While you can eyeball what your grass needs and choose a fertilizer product based on appearance, the safest and most effective course of action is to do a quick soil test to determine what specifically your soil needs. Soil tests have improved drastically over the last decade or so, and for between $10-40, you can get a fairly reliable testing kit that will tell you the nutrient makeup of your lawn and exactly what it needs. In a nutshell, a testing kit will tell you whether your lawn has either depleted, deficient, adequate, sufficient, or a surplus of nitrogen, phosphorus, or potassium.
Synthetic v. Organic
These are very loaded words these days. You might read them and think, “Of course, organic is better.” And you would not be wrong to think that. While organic fertilizer may be preferable if you’re looking to limit certain chemicals (specifically if you plan to eat your plants), organic may not be the most effective.
A lot of it has to do with what you’re growing and what stage of growth it’s in. As a general rule of thumb:
- Synthetic fertilizer is cheaper and will feed plants fast. A pitfall of synthetic, is, well, it’s synthetic. Some chemicals contained in synthetic blends can adversely affect water runoff.
- Organic fertilizer is a little pricier and will feed plants slowly. Organic, as you can imagine, doesn’t harm the environment, and improves the nutrient makeup and structure of the soil—but this takes time.
But you don’t have to feel like you need to pick one or the other. In fact, it’s actually best to have both on deck, depending on what you’re trying to grow. Let’s take a peek at a couple of quick examples.
- Plants in containers: This is a good example where synthetic usually triumphs over organic. Because you’ll likely be less concerned with improving the soil structure and more concerned with the growth of the plant in the short term, synthetic is a good choice for this use case.
- Trees: While you probably don’t need to fertilize the big, productive trees on your property, you may want to fertilize the younger and smaller ones—which is a solid use case for organic, provided the tree is currently healthy.
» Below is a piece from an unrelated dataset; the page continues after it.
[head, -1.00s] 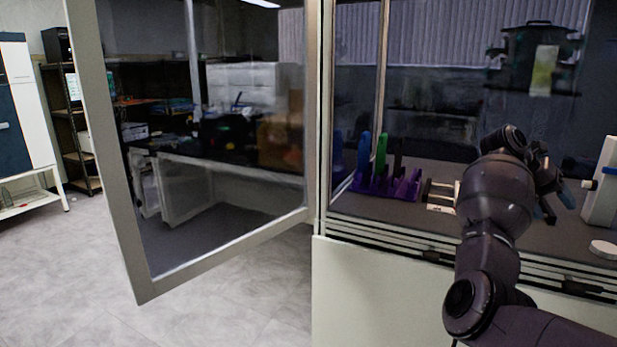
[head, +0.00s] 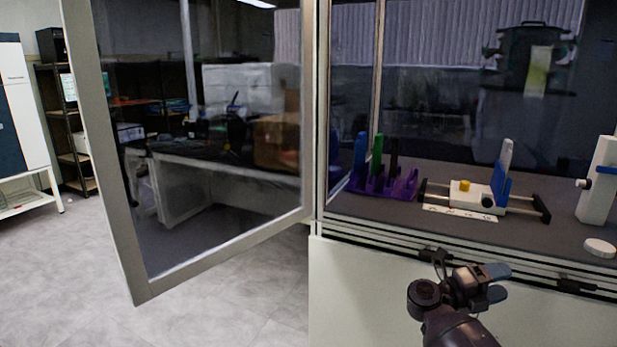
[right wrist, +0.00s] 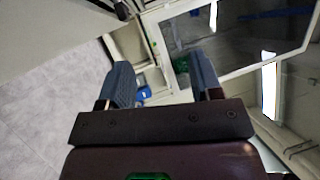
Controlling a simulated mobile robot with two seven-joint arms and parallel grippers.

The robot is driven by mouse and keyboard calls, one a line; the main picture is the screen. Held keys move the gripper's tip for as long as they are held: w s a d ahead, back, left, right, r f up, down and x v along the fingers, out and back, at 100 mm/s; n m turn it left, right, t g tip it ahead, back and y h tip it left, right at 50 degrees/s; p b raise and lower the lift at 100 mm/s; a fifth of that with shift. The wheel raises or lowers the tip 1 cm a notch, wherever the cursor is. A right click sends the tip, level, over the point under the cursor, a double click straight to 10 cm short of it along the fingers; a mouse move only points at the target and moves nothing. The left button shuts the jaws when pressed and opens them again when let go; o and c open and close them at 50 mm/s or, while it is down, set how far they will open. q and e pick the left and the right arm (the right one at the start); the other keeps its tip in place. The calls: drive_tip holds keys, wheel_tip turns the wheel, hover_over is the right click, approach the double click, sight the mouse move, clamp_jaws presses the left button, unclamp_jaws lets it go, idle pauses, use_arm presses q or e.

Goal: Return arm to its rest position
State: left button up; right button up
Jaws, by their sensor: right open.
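My right arm comes in from the bottom right of the head view. Its gripper (head: 492,283) is outside the cabinet, in front of the white panel below the cabinet's front edge. In the right wrist view its two blue-grey fingers (right wrist: 160,85) stand wide apart with nothing between them. My left arm and gripper are not in view.
The glass door (head: 215,150) stands swung open at left. Inside the cabinet are a purple rack (head: 385,186) with coloured holders, a white device with a yellow button (head: 464,186), a white stand (head: 598,185) and a round white disc (head: 599,248). Floor at left is clear.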

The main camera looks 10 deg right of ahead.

Organic fertilizers often take years (seriously) for the nutrients to completely work their way into the soil, and trees will benefit from this slow absorption much more than, say, a tomato plant getting ready to blossom.
- Veggie garden: If you just planted a vegetable garden for the first time this year you may actually benefit from using both synthetic and organic fertilizer. Organic fertilizer will help contribute to building a healthy soil structure over the long term, whereas synthetic will help contribute to a successful crop this year.
Granular v. Liquid
These words are far less triggering than synthetic and organic. Ah. I finally feel like I can breathe.
- Granular: Because it disintegrates and works its nutrients into the soil over time, granular is what you might call “slow release.” While it’s usually easier to spread over large areas thanks to fertilizer spreaders, it’s often a little trickier to apply to things like potted plants.
- Liquid: As you may have guessed, liquid fertilizer works itself into the soil much quicker than granular seeing as though it doesn’t have to break down. With liquid, however, since it’s difficult to know what you’ve sprayed and what you haven’t, it often leads to uneven coverage (which may mean some plants don’t get fertilized at all.
Hopefully, these tidbits will make the world of fertilizer feel a little less cumbersome. While there can be a good amount of variation, if you use this knowledge and the instructions on the back of the fertilizer bag, you should be in good shape.